— START Records for processing —

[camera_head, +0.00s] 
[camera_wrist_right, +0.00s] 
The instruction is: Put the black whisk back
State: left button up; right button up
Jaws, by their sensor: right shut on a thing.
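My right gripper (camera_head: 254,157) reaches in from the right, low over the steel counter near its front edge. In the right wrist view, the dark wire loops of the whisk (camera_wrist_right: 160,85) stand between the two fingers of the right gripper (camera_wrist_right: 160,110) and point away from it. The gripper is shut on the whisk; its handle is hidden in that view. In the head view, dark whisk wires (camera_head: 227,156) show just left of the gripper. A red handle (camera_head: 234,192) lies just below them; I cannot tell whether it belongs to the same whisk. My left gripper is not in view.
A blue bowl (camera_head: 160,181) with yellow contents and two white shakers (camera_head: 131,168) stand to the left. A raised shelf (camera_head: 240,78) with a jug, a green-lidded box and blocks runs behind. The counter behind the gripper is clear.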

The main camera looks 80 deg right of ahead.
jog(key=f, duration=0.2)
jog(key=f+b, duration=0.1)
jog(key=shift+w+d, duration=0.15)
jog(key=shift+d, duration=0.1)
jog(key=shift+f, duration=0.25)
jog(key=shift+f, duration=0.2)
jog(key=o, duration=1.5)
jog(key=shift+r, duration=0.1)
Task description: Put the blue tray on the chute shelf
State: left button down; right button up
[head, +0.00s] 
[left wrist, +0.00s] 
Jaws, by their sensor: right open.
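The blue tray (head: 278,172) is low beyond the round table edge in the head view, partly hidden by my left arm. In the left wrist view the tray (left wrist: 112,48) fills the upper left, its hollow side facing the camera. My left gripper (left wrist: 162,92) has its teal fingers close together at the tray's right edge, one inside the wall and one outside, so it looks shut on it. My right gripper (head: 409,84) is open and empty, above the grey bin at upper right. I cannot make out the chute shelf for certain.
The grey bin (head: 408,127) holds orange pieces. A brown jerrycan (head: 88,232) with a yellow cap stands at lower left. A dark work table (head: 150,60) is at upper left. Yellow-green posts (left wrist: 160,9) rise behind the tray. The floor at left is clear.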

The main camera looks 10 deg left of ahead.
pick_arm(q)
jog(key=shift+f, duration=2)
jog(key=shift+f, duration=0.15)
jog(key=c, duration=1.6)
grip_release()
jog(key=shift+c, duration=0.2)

— END Records for processing —
— START Records for processing —

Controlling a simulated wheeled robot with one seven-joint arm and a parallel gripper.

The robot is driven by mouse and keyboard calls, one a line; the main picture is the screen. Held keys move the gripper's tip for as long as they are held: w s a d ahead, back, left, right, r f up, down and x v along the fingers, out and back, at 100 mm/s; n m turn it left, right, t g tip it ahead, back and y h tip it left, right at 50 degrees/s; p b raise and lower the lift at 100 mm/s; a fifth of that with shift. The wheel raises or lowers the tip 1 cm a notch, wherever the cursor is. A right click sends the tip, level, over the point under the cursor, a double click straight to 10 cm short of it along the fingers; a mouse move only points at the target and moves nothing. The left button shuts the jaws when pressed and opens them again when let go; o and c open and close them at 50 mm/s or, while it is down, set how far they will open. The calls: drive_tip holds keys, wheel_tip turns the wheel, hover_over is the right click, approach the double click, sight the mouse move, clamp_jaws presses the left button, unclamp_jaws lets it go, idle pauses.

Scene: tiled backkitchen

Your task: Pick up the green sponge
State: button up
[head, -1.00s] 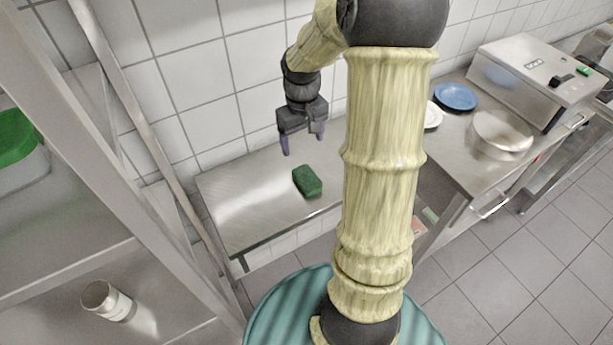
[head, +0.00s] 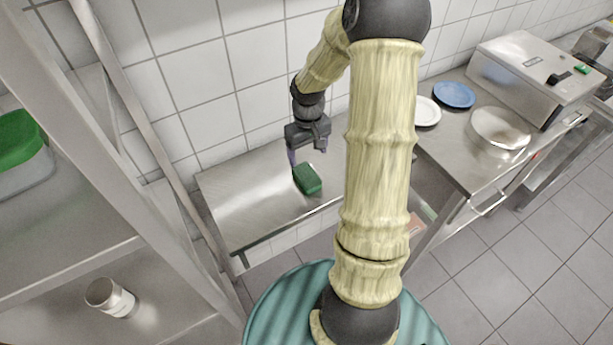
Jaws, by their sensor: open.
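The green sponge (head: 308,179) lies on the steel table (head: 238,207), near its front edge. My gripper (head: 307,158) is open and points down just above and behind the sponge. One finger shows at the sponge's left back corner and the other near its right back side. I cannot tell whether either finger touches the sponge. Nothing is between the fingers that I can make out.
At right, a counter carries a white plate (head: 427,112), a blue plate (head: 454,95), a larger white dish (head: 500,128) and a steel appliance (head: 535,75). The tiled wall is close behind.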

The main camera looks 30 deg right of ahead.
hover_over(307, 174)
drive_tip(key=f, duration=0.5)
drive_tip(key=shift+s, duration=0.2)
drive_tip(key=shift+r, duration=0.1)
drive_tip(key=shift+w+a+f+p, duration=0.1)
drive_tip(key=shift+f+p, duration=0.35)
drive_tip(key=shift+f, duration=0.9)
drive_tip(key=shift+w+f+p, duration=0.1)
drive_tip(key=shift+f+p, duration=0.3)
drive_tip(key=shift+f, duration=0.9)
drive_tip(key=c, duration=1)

— END Records for processing —

**Aim of the exercise**.
In the listing, find each line with the string "State" and copy it.

**Worked solution**.
State: left button up; right button up
State: left button down; right button up
State: button up

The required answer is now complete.